Hijrah Dulu dan Sekarang
Wahyudi lantas mengajak jamaah mengingat gerakan-gerakan revival Islam pada era Orde Baru. Di mana kekuatan kelompok Islam yang dianggap menentang rezim Orde Baru itu biasanya langsung dipenjara, kemudian dibasmi. “Dulu gerakan ini tertutup, diam-diam,” terangnya.
Kemudian lulusan University for Peace, Costa Rica, itu melihat polarisasi gerakan, seperti Kampung Islam Talang Sari pada 1989, Tarbiyah pada tahun 90-an menggunakan konsep hijrah demikian.
Sementara kini, sambungnya, gerakan menjadi lebih terbuka dan ada pola reaksi gerakan. Baik itu dari Salafi, Hizbut Tahrir Indonesia, ISIS, dan otoritas keagamaan individual yang lain. Di antaranya Hanan Attaki dan Ustadz Adi Hidayat.
Dulu, lanjut Wahyudi, media yang digunakan masih mengikuti budaya cetak seperti buletin, buku-buku terjemahan, maupun penerbitan lokal. Kalau sekarang medianya berubah. “Mereka lebih banyak menggunakan media sosial dengan platform digital yang berbeda, dengan kekhususannya masing-masing.

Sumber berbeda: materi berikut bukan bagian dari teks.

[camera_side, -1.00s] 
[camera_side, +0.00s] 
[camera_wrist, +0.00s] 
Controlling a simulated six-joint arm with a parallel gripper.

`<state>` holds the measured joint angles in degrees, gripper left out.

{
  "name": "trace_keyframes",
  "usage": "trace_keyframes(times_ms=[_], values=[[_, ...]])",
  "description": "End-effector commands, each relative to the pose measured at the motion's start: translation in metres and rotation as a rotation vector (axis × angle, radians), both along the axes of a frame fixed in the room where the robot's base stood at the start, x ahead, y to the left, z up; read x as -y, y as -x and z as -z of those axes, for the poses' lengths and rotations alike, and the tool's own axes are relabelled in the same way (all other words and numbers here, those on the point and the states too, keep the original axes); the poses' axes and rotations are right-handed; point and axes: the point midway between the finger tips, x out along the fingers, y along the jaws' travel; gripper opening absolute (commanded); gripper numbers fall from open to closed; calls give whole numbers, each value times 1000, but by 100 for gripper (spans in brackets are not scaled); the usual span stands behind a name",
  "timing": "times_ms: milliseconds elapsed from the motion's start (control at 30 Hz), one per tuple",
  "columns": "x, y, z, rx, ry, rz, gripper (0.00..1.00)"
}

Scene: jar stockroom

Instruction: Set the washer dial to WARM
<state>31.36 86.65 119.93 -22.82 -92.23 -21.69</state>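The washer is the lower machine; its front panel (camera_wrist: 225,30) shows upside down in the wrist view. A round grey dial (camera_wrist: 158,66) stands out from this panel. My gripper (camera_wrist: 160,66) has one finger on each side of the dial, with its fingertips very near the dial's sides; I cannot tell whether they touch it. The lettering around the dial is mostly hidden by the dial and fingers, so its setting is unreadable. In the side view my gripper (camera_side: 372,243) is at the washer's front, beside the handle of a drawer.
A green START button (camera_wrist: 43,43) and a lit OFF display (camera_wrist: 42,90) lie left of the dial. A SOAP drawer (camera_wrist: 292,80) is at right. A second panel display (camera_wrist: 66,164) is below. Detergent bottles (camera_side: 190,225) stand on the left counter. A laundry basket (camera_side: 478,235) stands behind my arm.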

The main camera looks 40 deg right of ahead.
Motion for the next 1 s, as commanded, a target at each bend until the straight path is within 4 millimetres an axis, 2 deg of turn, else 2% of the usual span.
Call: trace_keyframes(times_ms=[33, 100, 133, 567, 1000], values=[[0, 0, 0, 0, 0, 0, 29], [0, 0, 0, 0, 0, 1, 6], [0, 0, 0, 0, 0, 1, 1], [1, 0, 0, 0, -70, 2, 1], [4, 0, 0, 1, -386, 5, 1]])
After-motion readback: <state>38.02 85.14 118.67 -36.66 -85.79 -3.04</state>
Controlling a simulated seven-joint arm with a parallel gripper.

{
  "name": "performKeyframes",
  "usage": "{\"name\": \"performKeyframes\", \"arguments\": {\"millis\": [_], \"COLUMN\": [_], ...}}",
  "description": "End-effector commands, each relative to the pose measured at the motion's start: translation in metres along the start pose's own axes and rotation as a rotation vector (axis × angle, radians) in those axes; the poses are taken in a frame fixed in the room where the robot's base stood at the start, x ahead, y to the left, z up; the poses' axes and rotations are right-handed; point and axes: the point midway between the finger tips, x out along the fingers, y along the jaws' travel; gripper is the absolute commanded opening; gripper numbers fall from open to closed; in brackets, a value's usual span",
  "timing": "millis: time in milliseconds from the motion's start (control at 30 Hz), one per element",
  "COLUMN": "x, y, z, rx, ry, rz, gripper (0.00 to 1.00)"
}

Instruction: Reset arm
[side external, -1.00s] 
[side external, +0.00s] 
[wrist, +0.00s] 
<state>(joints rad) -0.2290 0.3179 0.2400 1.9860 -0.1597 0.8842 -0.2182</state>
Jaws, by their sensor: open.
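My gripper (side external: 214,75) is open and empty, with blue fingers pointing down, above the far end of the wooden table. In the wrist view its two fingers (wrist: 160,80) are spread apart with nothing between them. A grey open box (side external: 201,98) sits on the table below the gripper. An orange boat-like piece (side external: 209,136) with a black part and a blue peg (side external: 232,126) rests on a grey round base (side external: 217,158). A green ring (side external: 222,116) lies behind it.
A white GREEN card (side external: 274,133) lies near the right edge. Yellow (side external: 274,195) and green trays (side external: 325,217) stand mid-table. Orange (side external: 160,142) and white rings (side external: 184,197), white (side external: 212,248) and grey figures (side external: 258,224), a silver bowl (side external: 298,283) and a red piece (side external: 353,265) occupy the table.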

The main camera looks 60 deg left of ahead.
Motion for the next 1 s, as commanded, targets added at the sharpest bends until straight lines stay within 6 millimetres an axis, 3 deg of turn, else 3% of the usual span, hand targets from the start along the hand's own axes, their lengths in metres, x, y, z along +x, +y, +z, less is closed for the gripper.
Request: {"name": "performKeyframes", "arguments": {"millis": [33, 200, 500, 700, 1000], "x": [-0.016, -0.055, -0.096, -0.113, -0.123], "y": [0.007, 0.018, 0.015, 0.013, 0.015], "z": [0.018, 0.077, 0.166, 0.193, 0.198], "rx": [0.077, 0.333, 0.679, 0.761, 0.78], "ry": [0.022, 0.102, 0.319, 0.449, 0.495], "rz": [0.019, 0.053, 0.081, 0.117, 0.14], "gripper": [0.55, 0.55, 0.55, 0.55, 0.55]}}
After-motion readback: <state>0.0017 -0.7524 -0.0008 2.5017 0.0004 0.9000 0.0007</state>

Seperti Instagram, YouTube, Facebook, Twitter, TikTok,” paparnya.
Adapun di era Orde Baru, karena kekuasaan orde ini dominan, pengajiannya menjadi semi umum dan seperti multi level marketing. “Mencari kader kemudian membentuk lagi, cari kader lagi, dan lain sebagainya,” ungkap alumnus Universitas Islam Negeri Sunan Kalijaga ini.
Sekarang sistemnya selain menggunakan multi level marketing, pengajiannya semi umum, dan juga terbuka. Orang pada umumnya dulu memahami hijrah sebagai pertobatan.